Several intermetallic systems can be utilized in hydriding reactions. Among these, the AB5 systems, such as LaNi₅-based alloys are today considered the strongest ones in particular for stationary applications. In fact, even if the maximum amount of the incorporated hydrogen does not exceed values around 1.5% weight, the large volumetric density of the stored hydrogen, the chemical stability of the metal compound and the hydrogen pressure at room temperature make this class of materials an attractive solution for safe hydrogen storage.

In spite of the favourable chemical characteristics exhibited by the AB5 alloys, their use as fixed bed in a hydrogen storage device requires further improvements of some other properties. Among these, the mechanical stability of metal particle grains under hydrogen cycling and the overall thermal conductivity of the active material bed are crucial technological aspects.

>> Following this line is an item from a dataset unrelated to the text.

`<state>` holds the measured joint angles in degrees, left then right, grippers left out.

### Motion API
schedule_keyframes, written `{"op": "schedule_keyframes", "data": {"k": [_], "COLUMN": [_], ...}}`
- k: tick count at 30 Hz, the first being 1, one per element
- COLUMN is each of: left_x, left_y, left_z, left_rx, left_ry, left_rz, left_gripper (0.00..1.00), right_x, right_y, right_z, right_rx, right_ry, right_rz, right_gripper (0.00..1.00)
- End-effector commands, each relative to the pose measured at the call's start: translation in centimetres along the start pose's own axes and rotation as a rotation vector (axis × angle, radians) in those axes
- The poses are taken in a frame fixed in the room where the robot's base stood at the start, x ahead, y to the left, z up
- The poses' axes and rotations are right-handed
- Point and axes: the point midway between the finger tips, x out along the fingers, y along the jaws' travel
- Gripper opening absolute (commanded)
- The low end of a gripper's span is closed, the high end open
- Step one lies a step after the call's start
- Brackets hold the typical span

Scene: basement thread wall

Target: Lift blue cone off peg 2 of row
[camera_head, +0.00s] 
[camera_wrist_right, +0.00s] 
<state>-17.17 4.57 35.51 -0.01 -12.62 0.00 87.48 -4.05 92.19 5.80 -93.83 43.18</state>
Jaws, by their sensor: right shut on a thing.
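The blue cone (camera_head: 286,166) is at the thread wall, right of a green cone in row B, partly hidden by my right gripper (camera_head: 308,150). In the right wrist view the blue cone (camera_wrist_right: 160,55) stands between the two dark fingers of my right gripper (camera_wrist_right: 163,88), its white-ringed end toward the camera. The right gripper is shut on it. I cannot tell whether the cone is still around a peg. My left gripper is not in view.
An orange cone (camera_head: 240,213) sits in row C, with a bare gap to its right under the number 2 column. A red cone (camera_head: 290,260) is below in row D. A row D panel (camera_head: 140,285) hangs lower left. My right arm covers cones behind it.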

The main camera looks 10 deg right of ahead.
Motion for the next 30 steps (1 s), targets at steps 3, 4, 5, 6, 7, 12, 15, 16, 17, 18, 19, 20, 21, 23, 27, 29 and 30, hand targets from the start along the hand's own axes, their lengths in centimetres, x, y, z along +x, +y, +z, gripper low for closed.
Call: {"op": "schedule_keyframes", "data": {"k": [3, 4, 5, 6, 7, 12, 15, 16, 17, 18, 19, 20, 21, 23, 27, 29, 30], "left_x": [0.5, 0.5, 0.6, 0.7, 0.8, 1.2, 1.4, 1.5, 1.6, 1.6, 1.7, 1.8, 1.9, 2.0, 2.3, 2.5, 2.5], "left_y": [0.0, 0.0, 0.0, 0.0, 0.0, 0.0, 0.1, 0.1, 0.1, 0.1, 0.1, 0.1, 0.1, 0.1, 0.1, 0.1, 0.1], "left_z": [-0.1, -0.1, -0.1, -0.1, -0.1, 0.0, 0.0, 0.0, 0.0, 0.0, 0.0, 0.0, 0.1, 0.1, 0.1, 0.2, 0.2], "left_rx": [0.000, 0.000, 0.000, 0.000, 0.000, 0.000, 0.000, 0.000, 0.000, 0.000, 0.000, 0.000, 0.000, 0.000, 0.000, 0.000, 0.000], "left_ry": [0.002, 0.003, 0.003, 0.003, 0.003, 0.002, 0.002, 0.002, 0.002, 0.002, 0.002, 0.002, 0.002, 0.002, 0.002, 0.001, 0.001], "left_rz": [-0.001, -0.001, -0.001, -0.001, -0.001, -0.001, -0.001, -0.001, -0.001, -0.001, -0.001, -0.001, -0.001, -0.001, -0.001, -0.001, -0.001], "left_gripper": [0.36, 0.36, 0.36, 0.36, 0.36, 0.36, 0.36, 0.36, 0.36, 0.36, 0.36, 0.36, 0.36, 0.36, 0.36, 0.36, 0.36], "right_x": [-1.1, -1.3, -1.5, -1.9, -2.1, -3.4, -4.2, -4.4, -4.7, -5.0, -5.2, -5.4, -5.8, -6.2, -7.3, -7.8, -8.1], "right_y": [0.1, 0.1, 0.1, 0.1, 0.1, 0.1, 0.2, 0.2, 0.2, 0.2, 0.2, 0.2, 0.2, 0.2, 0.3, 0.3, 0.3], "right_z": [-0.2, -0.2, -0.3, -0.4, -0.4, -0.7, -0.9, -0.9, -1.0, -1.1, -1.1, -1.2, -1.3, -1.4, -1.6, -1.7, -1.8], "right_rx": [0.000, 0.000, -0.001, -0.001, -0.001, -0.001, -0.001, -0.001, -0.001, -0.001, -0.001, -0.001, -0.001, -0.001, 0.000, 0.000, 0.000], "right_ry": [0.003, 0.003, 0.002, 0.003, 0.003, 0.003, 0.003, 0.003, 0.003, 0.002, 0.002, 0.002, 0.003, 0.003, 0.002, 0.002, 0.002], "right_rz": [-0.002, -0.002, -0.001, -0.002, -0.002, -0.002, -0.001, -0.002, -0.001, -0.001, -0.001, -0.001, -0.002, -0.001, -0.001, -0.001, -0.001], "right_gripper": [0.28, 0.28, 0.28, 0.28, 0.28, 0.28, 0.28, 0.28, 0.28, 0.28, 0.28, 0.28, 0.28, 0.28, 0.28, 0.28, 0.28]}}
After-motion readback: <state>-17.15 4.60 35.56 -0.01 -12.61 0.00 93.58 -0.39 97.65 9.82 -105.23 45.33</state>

In fact, the large molar volumes variation exhibited by the H₂ loaded and unloaded phases [1,2] produces a relevant metal particle pulverization phenomenon. The main detrimental effects due to decrepitating particles consist in impediment to hydrogen diffusion, alloy loss by entrapment of tiny particles in device accessories, increase of alloy deterioration by the feed gas impurities and rapid plugging of dust filters. This represents a serious obstacle limiting the efficiency of the hydride-based storage device. Different approaches to prevent pulverization phenomena by encapsulating the alloy particles within various media (copper, phenolic resins and polymers) have been proposed [3,4,5,6,7]. In particular, the use of a porous silica or polymeric matrix appears a reliable solution [8,9,10,11,12].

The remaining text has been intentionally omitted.